Auch im Kinderzimmer zu Hause können sich Eltern die Wirkung des richtigen Lichtes zunutze machen und eine lernfreundliche Atmosphäre schaffen. Es ist sinnvoll, sich zumindest grob mit den neuen Maßeinheiten vertraut zu machen. Lux, Lumen, Kelvin . . . Hat sich Otto Normalverbraucher bis vor Jahren bestens mit Watt zurechtgefunden, versteht er heutzutage am Baumarktregal teilweise noch nur Bahnhof. Kelvin drückt die Farbtemperatur aus. Je höher der tageslichtähnliche Blauanteil, desto höher der Wert. 6000 Kelvin entsprechen dabei dem natürlichen Tageslicht. In Lumen wird die Lichtstärke eines Leuchtmittels angegeben; Lux sagt aus, wie viel Licht auf eine bestimmte Fläche trifft.

Eine tageslichtweiße Schreibtischleuchte mit 6000 Kelvin empfiehlt der Greifswalder Physiker Steffen Franke für den Schreibtisch – falls dieser nicht ohnehin in der Nähe eines Fensters platziert sei, was natürlich ideal wäre. Franke warnt aber auch: „Am Abend sollte die Lampe nicht mehr eingeschaltet werden.“ Sonst werde die Ausschüttung des Schlafhormons behindert – Einschlafprobleme wären die Folge. Künstlich hergestelltes Tageslicht ist also für Kinder optimal, die ihren Hausaufgaben am Nachmittag nachkommen. Packen Sprösslinge ihre aufgetragenen Aufgaben erst am Abend an, dürfen Werte um die 2700 Kelvin nicht überschritten werden.

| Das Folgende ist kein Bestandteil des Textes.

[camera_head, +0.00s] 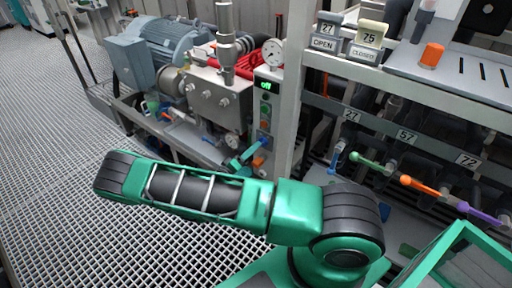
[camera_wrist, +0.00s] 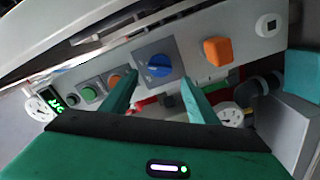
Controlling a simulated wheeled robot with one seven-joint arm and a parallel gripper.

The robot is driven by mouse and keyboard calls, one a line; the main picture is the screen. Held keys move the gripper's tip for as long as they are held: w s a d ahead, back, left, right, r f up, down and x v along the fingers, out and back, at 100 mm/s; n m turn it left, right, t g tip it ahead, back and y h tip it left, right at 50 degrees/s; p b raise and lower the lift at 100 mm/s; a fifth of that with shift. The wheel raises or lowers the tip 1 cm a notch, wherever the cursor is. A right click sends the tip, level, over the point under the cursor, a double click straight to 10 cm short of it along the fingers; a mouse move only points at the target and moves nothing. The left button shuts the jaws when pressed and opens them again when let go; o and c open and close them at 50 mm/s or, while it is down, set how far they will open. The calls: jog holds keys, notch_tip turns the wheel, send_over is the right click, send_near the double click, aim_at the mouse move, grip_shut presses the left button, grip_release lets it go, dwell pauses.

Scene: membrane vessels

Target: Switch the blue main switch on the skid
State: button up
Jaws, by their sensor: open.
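The blue main switch (camera_wrist: 159,67) is a round blue knob on a dark square plate in the wrist view, set in the grey control panel (camera_wrist: 195,50). My gripper (camera_wrist: 159,82) is open, its two green fingers pointing at the knob with the tips near its lower left and lower right. I cannot tell whether they touch it. In the head view my gripper (camera_head: 254,150) is at the lower part of the narrow panel on the skid. The panel's display (camera_head: 265,86) reads "off" in green there. The blue knob is hard to make out in the head view.
An orange knob (camera_wrist: 217,50) is right of the switch, and a green button (camera_wrist: 90,94) is left of it. A pressure gauge (camera_head: 272,52) tops the panel. Pump pipework stands left; a rack with coloured valve handles (camera_head: 419,185) stands right. The grated floor (camera_head: 60,200) is clear.

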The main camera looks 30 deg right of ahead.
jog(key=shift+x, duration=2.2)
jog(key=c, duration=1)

„Überall im Raum sollte etwas Licht angebracht sein“ – auf diese einfache Formel bricht der unabhängige Lichtplaner Dipl.-Ing. Robert Busch-Maas die Beleuchtung im Kinderzimmer herunter. Und auch die DIN-Norm für Arbeitsplätze unterstreicht die Wichtigkeit, Wand- und Deckenflächen gleichmäßig aufzuhellen. Ist nur ein zentraler Deckenauslass im Raum vorhanden, rät der Experte zu schwenkbaren Mehrfachspots oder zu ergänzenden Lichtquellen wie Deckenflutern und an Möbel anklippbaren Lampen.

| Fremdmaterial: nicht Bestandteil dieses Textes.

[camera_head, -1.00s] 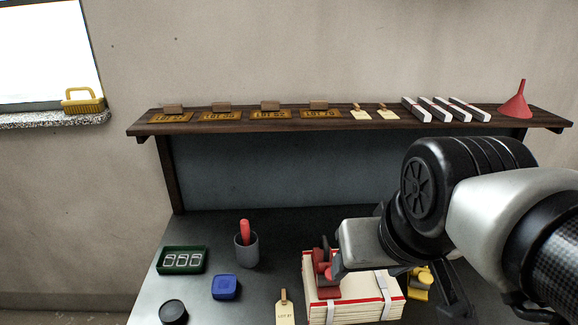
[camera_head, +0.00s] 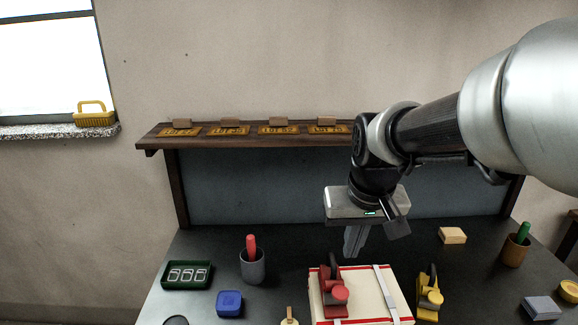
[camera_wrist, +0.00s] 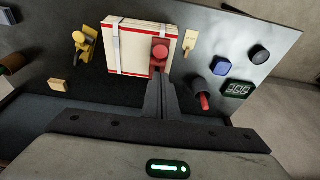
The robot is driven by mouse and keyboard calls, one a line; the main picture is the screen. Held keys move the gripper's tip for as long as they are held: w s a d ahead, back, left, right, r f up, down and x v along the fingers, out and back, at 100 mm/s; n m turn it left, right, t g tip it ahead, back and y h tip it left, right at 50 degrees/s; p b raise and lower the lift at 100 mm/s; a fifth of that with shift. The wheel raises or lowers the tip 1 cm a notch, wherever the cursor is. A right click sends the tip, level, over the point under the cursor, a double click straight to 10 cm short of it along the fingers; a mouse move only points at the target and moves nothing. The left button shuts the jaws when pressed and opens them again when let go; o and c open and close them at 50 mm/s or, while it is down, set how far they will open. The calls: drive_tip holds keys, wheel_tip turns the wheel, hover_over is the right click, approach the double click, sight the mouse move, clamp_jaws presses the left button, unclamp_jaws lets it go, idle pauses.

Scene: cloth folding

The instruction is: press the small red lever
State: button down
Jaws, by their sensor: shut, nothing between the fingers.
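A small red lever device (camera_head: 333,290) with a round red knob sits on a cream stack with red edges (camera_head: 365,298), bound with white straps. In the wrist view the red lever (camera_wrist: 160,54) shows just beyond my fingertips on the stack. I cannot tell whether the fingertips touch anything. A yellow lever device (camera_head: 429,294) stands right of the stack.
A grey cup with a red handle (camera_head: 253,264), a blue block (camera_head: 229,303) and a green counter box (camera_head: 187,274) stand left. A brown cup (camera_head: 516,249) and wooden block (camera_head: 452,235) stand right. The shelf (camera_head: 160,141) runs behind.

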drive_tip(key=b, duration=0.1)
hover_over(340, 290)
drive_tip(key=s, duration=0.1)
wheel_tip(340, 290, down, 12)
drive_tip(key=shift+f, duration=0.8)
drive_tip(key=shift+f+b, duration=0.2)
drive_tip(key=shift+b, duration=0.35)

Durch lediglich einen Lichtstrahl kommt es zum unerwünschten ‚Höhleneffekt‘

Zwei Lichtquellen im gesamten Raum sind das absolute Minimum. Durch lediglich einen Lichtstrahl kommt es zum unerwünschten „Höhleneffekt“. Er wirkt auf den Menschen psychisch einengend, die Augen werden durch den ständigen Ausgleich von hell und dunkel rasch müde, und Kopfschmerzen drohen. Am Schreibtisch ist eine nach unten abstrahlende Leuchte ein Muss. Kommt das Licht bei Rechtshändern von links und bei Linkshändern von rechts, wirft die Schreibhand so auch keine störenden Schatten. Farben sollten möglichst authentisch wiedergegeben werden, wofür ein Blick auf die Leuchtmittelverpackung lohnt: Anzustreben ist ein sogenannter RA-Index von 80 und mehr.

Die Marschrichtung an Schulen und in den eigenen vier Wänden heißt klar: Es werde Licht! Um die Konzentration anzukurbeln, empfiehlt das Institut für Ressourceneffizienz und Energiestrategien (IREES) sogar regelrechte „Lichtduschen“. Im Handel gibt es dafür eigens „Energylights“, die mit Leuchtstärken bis zu 10 000 Lux operieren.

LED oder konventionelle Leuchtkörper im Kinderzimmer? Das ist Geschmackssache – und eine Geldfrage. Wird die Leuchtdiode von manch einem als Allroundtalent in den Himmel gelobt, stören sich Kritiker an
ihrer Grelle. So oder so profitiert von der segensreichen Wirkung des perfekten Lichts auf den Hormonhaushalt nur, wer es richtig zu handhaben versteht.